10.03.2010 21:30:00

First PacTrust Bancorp, Inc. Announces 4th Quarter and Year End Results March 10, 2010

First PacTrust Bancorp, Inc. (Nasdaq: FPTB), the holding company for Pacific Trust Bank ("the Bank”), announced results for the year and fourth quarter of 2009.

First PacTrust Bancorp reported a net loss of $601 thousand for the fourth quarter compared to a net loss of $1.3 million for the prior year’s quarter. For the year ended December 31, 2009, the Company reported a net loss of $999 thousand compared to a net loss of $529 thousand for the prior year. After preferred dividends, the fourth quarter’s net loss available to common shareholders was $851 thousand or ($0.20) per diluted share, compared to a net loss available to common shareholders of $1.5 million or ($0.35) per diluted share for the prior year’s fourth quarter. For the year, the Company’s net loss available to common shareholders was $2.0 million or ($0.48) per diluted share, compared to a net loss of $638 thousand or ($0.15) per diluted share for the prior year.

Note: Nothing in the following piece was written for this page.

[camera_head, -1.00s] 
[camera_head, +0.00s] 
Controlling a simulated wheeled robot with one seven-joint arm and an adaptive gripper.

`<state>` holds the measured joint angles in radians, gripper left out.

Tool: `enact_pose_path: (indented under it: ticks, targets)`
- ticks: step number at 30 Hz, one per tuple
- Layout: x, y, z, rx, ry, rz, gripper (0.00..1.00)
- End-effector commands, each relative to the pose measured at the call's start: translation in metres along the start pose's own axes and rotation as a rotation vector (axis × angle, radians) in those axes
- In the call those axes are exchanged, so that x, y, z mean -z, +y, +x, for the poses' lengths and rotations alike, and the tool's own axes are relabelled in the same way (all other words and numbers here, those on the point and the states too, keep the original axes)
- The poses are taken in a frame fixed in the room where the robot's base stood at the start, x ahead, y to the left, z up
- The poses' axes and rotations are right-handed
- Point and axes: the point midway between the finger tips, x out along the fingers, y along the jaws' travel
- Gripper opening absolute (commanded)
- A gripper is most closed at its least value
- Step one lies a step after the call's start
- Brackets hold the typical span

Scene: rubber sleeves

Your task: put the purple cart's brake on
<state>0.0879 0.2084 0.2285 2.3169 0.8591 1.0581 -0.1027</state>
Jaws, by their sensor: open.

The San Diego housing market, aggravated by high unemployment, experienced rising mortgage delinquencies and foreclosures. During 2009, non-performing assets increased $9.6 million to $56.5 million, loan loss provisions increased to $17.3 up from $13.5 million provided for during the prior year and charge-offs were $22.5 million as compared with $1.6 million the prior year. Other real-estate owned, representing two proprieties, increased to $ 5.7 million at December 31, 2009 up from $158 thousand in the prior year.

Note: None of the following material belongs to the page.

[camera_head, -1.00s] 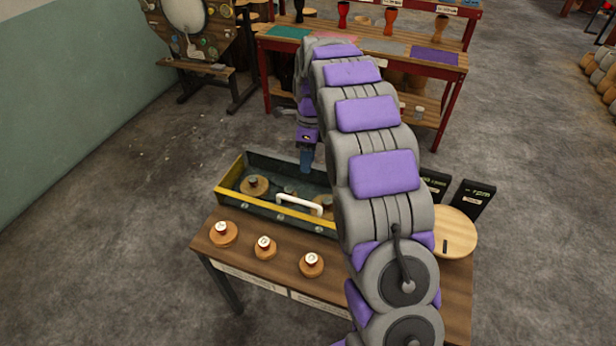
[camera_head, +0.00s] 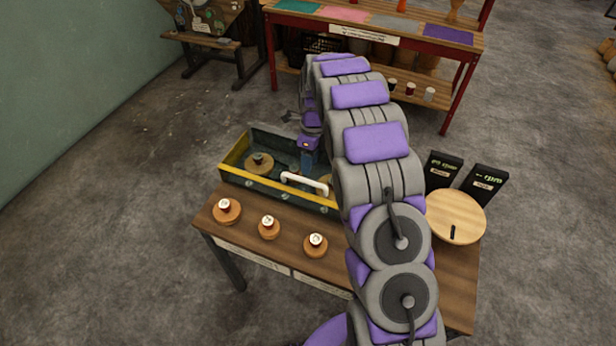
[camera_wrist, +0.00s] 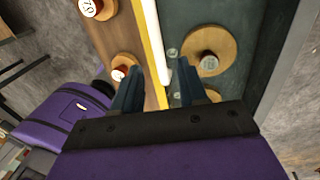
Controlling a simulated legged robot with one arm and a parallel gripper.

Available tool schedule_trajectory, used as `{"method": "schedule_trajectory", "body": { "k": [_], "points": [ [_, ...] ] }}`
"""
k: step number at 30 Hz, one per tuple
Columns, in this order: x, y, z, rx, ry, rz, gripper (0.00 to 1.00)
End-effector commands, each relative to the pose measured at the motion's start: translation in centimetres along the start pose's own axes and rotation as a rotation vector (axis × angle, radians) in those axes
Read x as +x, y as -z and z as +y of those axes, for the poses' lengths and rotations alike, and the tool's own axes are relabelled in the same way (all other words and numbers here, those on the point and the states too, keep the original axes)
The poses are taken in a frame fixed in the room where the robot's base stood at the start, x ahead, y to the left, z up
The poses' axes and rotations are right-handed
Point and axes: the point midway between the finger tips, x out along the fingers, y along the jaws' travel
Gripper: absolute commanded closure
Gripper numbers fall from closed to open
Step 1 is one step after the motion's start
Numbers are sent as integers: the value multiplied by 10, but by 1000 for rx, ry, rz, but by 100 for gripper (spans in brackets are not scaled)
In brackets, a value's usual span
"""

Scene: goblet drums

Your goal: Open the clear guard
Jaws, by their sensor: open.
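A dark green box (camera_head: 236,181) with a yellow front edge stands on the wooden table, holding round wooden knobs. A white bar handle (camera_head: 304,184) runs along its front side and also shows in the wrist view (camera_wrist: 152,35). The clear guard itself is hard to make out. My gripper (camera_wrist: 158,64) is open and points down at the box, with its blue fingers on either side of the handle's near end in the wrist view. I cannot tell whether they touch it. In the head view my arm hides the box's right part.
Three wooden knobs with white caps, such as the left one (camera_head: 227,211), stand on the table (camera_head: 285,262) before the box. A round wooden board (camera_head: 456,217) and two black boxes (camera_head: 487,182) are at right. A red-framed bench (camera_head: 360,38) is behind.

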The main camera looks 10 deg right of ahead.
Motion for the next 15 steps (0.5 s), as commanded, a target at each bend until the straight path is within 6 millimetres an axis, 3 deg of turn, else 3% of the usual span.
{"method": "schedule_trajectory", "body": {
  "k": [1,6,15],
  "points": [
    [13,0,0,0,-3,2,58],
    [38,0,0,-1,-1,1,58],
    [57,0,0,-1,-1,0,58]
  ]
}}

Hans Ganz, President and Chief Executive Officer stated that "in light of still challenging economic conditions management will remain focused on the timely resolution of non-performing assets. The results for the past two years have shown the Company’s capacity to absorb significant loan losses while maintaining critical capitalization ratios.” At December 31, 2009, the Bank exceeded all regulatory capital requirements of the Office of Thrift Supervision. The Bank’s regulatory capital ratios were core capital 9.2%, tier 1 risk-based capital 12.1% and total risk-based capital 13.1% versus regulatory requirements to be considered well capitalized of 5.0%, 6.0% and 10.0% respectively. Mr. Ganz went on to say that he "expects the fallout from the real-estate crisis to continue to negatively affect operating results in the near term, but is confident in the Company’s ability to navigate these economic times.”

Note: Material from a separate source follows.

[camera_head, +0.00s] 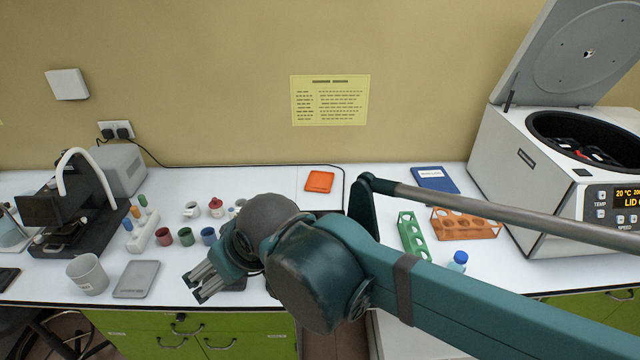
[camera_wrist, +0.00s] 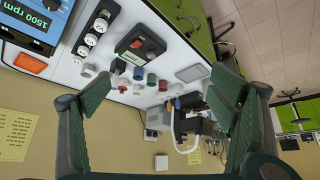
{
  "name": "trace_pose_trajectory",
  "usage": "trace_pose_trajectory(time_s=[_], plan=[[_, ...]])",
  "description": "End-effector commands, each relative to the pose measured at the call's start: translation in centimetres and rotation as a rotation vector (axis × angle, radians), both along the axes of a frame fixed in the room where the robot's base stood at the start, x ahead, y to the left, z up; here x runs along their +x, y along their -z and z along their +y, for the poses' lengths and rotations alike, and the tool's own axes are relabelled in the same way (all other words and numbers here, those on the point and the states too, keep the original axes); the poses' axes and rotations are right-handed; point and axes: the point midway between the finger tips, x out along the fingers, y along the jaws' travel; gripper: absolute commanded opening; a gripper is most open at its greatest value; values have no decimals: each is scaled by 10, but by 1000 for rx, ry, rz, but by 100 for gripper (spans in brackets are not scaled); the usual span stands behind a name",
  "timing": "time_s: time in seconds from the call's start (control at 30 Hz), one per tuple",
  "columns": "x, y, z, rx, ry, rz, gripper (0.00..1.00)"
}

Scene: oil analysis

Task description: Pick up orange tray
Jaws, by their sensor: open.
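The orange tray (camera_head: 319,181) is small, flat and square. It lies on the white bench near the back wall, left of the centre seam, and nothing rests on it. An orange patch that looks like the same tray (camera_wrist: 31,63) shows at the left of the wrist view. My gripper (camera_head: 194,288) is open and empty, above the front edge of the bench, in front and to the left of the tray. In the wrist view its two fingers (camera_wrist: 167,100) are spread wide with nothing between them.
Several small coloured cups (camera_head: 186,236) stand left of the tray.

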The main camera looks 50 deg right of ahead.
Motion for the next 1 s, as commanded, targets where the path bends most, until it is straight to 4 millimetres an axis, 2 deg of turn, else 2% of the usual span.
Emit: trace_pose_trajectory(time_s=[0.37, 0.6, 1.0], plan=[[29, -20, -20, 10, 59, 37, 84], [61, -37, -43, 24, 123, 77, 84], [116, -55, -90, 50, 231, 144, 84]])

For the quarter and year ended December 31, 2009, net interest income before provision for loan losses was $7.3 million and $28.7 million, respectively, compared to $6.1 million and $22.9 million for the same periods in the prior year. The increases in net interest income before provision for loan losses for the quarter and year ended December 31, 2009 were primarily attributable to increases in the balance of the Company’s interest earning assets and a decline in the Company’s average cost of funds. For the quarter and year ended December 31, 2009, the Company’s average balance of interest earning assets increased $23.4 million and $61.1 million respectively, while the Company’s average cost of funds decreased 108 and 90 basis points, respectively. As a result, the Company’s net interest margin continued to improve, increasing 48 basis points to 3.44% for the quarter ended December 31, 2009 compared to the prior year’s quarter, and increasing 47 basis points to 3.39% for the year ended December 31, 2009 compared to 2008.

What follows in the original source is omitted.